What to work on
Return the lines that follow, exactly as they appear, from the first through the one containing "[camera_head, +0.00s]"; no pictures are to be included.

Supplied information
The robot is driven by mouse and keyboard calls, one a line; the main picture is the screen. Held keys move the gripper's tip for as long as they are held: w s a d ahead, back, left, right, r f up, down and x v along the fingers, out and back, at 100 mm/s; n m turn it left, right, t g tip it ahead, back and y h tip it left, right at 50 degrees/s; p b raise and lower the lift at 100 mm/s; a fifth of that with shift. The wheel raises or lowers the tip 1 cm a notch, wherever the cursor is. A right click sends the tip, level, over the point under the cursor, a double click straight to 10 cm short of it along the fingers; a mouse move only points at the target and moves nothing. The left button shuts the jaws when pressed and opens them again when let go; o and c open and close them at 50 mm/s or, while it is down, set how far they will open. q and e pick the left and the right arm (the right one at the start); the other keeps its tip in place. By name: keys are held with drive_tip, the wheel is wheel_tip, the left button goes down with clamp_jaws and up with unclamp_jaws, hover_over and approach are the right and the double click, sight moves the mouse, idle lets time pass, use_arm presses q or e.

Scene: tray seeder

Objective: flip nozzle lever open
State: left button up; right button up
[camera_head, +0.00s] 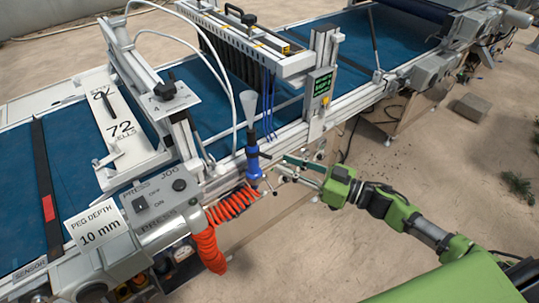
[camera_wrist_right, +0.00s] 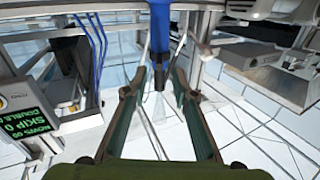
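The nozzle (camera_head: 252,163) is a blue upright body with a pale grey cone on top, hanging at the machine's front edge beside a coiled orange hose. It also shows in the right wrist view as a blue tube (camera_wrist_right: 164,38) with a dark lower tip. My right gripper (camera_head: 283,168) comes from the right, just beside the nozzle's lower part. In the right wrist view its fingers (camera_wrist_right: 155,90) are spread, with the dark tip between them in the picture. I see no clear contact. I cannot clearly make out the lever. My left gripper is not in view.
The seeder's front rail (camera_head: 290,133) runs behind the nozzle. A green-lit display (camera_head: 319,88) stands to the right, also in the wrist view (camera_wrist_right: 22,135). The orange coiled hose (camera_head: 233,203) hangs close at left. Open floor lies in front.

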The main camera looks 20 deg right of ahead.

Response
The robot is driven by mouse and keyboard calls, one a line; the main picture is the screen. Held keys move the gripper's tip for as long as they are held: w s a d ahead, back, left, right, r f up, down and x v along the fingers, out and back, at 100 mm/s; n m turn it left, right, t g tip it ahead, back and y h tip it left, right at 50 degrees/s; p b raise and lower the lift at 100 mm/s; a fifth of that with shift. The wheel raises or lowers the tip 1 cm a notch, wherever the cursor is. A right click sends the tip, level, over the point under the cursor, a double click straight to 10 cm short of it along the fingers; a mouse move only points at the target and moves nothing. The left button shuts the jaws when pressed and opens them again when let go; o and c open and close them at 50 mm/s or, while it is down, set how far they will open. q and e pick the left and the right arm (the right one at the start); the other keeps its tip in place. By name: keys are held with drive_tip, the wheel is wheel_tip, the left button goes down with clamp_jaws and up with unclamp_jaws, hover_over and approach are the right and the double click, sight moves the mouse, idle lets time pass, use_arm presses q or e.

Scene: tray seeder

Objective: flip nozzle lever open
State: left button up; right button up
[camera_head, +0.00s] 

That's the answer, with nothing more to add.